My housemate Bill and I were there to help out a friend, whose event management company was putting on the screening. She needed a couple of geeks to dress up as characters from the film, greet guests and pose for pictures.


"You're like the geekiest guy I know," she said. "You don't even have to try." She was right. I couldn't claim, like Michael Cera's character in Juno, that the accolade was the result of any sort of effort. So, of course, I agreed to do it.


Not knowing much about the film however, I was somewhat unprepared for my costume: a sports vest and shorts, pull-up socks, a wrist and headband. Nevertheless, I left my shame with my trousers, in the cloak room, while Bill joked that stripping down to a pair shorts for £50 might be construed as the behaviour of a couple of "smack heads." We emerged from our dressing room all the same, regretfully sober and ready to face a room full of celebrities.

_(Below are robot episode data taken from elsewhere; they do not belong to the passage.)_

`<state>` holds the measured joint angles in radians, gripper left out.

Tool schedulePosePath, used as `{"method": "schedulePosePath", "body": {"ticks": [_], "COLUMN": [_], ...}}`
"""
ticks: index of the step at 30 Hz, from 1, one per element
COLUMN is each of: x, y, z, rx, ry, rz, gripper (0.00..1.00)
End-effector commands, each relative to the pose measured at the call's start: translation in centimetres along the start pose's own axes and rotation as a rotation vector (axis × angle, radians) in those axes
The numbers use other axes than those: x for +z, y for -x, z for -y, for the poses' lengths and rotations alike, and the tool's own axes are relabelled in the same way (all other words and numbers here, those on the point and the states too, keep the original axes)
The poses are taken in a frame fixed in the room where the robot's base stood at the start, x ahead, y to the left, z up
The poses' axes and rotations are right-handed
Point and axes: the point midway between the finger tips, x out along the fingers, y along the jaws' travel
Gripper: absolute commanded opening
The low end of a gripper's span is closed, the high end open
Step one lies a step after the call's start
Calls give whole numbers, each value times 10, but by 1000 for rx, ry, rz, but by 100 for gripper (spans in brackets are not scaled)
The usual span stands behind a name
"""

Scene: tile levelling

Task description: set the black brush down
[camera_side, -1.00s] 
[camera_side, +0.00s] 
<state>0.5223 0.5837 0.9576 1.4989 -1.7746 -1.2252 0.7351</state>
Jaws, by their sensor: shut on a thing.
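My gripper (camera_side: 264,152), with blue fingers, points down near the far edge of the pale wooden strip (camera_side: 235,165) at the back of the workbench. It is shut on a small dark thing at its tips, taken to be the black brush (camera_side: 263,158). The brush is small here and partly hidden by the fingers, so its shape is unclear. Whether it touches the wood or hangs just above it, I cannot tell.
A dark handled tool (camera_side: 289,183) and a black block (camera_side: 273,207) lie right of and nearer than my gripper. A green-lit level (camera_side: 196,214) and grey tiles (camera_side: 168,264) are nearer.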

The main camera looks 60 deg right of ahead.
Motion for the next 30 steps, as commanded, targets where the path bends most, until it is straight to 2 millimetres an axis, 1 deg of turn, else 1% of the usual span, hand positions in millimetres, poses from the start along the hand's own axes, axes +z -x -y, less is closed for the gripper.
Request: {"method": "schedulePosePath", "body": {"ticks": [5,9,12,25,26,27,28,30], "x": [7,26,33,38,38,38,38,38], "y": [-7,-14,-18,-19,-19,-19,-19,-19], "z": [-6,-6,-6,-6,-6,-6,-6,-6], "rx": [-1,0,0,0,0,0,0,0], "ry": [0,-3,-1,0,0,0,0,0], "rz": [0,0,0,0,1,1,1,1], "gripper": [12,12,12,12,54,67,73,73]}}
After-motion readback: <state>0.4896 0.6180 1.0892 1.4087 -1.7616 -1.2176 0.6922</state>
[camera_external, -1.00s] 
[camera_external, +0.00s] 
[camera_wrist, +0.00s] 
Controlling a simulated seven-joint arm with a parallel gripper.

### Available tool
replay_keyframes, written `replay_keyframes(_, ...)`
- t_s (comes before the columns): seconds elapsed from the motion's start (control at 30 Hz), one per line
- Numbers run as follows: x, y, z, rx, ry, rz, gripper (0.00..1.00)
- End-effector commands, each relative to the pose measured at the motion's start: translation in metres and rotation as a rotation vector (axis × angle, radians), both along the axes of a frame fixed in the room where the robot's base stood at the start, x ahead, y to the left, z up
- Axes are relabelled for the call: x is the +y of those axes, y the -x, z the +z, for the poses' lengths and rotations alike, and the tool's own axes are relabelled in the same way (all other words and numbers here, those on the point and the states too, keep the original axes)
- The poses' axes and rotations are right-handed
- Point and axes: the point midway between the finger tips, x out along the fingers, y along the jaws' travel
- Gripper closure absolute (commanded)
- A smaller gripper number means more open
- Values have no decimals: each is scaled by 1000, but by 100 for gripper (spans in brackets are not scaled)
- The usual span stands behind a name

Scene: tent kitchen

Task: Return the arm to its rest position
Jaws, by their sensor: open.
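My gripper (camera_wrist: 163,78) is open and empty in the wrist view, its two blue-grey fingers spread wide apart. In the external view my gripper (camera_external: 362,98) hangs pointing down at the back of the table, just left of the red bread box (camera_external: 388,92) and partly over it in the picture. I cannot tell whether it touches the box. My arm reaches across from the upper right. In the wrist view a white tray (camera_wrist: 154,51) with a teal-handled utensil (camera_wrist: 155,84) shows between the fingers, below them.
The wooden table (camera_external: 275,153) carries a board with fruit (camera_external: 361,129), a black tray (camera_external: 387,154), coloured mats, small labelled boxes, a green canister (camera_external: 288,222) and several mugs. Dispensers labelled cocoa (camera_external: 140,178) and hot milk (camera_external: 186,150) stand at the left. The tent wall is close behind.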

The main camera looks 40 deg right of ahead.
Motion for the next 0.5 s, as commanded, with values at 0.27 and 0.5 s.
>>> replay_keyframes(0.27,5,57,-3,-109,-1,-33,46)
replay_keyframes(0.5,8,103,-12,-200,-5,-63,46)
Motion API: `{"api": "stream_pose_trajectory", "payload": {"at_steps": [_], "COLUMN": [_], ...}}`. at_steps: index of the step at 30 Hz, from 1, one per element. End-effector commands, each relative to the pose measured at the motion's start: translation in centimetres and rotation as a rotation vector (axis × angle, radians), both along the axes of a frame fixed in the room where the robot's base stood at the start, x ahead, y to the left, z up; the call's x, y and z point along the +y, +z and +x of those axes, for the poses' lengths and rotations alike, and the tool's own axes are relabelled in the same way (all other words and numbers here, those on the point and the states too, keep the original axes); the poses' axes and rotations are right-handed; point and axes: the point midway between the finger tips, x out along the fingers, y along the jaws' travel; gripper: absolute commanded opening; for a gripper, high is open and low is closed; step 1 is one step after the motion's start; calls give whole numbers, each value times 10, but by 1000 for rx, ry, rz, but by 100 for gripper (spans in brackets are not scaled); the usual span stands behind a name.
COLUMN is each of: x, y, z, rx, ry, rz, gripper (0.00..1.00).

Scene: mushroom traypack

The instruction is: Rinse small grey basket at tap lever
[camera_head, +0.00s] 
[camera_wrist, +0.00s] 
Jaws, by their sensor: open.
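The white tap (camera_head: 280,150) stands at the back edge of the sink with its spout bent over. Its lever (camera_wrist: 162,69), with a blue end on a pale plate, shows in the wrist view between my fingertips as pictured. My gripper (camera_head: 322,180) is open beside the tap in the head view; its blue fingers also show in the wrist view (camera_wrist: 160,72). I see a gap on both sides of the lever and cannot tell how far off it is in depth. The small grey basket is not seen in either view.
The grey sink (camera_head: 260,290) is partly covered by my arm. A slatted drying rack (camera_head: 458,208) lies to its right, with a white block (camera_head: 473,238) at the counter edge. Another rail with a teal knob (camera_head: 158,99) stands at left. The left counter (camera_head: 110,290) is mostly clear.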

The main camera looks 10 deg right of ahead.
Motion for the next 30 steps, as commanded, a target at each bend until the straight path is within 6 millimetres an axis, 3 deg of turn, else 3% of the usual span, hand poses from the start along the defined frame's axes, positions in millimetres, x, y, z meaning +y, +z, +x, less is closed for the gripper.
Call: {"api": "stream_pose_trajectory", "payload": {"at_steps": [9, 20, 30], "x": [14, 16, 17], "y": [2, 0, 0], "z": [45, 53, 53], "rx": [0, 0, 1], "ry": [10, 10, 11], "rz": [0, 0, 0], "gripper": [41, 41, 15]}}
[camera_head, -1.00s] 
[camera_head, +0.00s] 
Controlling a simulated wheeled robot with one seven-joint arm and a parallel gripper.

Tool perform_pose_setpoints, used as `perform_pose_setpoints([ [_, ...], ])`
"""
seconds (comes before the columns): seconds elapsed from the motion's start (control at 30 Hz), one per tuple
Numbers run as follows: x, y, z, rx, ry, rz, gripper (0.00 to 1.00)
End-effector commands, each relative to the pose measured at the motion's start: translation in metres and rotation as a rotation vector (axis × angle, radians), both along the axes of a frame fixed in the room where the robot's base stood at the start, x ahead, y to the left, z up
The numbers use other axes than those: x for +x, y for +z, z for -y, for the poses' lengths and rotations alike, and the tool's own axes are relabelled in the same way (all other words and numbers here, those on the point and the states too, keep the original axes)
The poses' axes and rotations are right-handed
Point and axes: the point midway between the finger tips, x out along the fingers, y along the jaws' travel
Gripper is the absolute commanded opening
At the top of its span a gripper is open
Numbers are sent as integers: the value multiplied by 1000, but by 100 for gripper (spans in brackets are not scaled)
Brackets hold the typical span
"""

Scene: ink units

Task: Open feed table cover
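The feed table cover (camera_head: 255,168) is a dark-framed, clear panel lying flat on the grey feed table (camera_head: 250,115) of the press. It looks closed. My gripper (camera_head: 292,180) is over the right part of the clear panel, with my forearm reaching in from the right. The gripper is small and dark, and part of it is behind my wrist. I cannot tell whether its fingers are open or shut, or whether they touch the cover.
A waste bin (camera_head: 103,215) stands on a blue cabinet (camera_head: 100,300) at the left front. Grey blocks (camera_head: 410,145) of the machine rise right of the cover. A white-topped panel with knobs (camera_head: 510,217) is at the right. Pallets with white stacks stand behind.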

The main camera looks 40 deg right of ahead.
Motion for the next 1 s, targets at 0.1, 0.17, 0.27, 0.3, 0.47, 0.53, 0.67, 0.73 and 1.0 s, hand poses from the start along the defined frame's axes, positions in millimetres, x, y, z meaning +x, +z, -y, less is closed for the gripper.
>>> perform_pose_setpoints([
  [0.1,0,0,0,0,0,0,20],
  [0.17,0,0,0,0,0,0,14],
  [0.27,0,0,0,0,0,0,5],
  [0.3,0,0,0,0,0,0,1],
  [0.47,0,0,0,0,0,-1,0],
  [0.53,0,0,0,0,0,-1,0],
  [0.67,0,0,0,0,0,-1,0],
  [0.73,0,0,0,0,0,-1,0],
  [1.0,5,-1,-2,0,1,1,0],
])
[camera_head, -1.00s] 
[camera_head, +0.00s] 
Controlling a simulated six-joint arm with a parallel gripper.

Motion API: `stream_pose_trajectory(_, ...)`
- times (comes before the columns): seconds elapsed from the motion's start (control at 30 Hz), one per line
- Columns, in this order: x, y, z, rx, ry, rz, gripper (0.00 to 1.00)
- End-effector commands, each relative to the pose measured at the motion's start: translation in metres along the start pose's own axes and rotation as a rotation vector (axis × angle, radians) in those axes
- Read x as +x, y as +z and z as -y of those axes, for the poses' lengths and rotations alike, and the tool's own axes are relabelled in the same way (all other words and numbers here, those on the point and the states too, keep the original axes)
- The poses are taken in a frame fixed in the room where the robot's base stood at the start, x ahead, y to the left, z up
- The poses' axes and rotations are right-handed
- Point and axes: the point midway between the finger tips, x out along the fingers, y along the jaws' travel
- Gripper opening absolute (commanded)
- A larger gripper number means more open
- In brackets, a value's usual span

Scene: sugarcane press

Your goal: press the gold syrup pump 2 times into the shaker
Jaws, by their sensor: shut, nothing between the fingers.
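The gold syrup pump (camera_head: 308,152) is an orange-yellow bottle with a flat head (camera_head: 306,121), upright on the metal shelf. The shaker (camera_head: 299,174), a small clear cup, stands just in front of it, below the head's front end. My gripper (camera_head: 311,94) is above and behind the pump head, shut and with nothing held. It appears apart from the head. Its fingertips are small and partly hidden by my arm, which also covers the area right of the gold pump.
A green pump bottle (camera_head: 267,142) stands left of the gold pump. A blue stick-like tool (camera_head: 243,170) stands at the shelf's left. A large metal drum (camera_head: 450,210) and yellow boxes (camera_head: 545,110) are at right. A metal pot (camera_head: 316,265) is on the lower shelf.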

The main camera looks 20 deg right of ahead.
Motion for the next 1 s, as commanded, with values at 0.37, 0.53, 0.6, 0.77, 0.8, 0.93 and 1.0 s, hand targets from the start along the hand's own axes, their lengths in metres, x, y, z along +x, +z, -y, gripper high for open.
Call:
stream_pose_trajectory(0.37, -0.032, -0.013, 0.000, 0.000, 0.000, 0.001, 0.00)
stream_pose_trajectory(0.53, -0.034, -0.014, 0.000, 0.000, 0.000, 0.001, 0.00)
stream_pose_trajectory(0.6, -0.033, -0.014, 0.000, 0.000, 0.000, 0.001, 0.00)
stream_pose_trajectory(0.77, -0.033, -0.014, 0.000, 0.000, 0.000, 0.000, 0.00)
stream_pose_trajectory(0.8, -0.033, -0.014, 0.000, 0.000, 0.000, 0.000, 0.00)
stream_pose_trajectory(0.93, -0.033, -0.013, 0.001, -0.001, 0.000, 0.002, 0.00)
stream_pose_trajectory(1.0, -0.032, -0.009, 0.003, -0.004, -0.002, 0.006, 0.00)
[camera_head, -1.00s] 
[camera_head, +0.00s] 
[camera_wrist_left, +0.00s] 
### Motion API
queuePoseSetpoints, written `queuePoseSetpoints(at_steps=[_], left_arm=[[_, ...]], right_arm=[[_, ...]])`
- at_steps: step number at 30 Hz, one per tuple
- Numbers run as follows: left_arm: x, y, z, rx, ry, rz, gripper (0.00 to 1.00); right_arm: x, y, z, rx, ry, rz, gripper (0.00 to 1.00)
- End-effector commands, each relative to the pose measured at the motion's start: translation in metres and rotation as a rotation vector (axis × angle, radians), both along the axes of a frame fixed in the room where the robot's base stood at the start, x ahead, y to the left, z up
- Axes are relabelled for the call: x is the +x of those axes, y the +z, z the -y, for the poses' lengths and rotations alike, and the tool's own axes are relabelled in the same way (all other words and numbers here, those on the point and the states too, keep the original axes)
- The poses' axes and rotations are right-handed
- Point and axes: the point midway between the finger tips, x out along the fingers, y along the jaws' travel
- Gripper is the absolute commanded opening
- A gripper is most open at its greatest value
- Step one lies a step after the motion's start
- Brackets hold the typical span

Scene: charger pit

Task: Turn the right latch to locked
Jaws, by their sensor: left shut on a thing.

I joked with British soul singer, Beverley Knight, formed one point of a hip-hop love triangle with So Solid Crew's Lisa Mafia, even went for a post-screening drink with star of zombie film, 28 Weeks Later (and new best friend), Imogen Poots.


But the real star of the night - it's not difficult to say - was the movie itself. A sophomore effort from Thank You for Smoking director, Jason Reitman, Juno is a smart, funny and charming teen comedy, with real affection and wit. Go see it when it comes out here on February 8th (or catch it while you still can, if it's already showing in your country).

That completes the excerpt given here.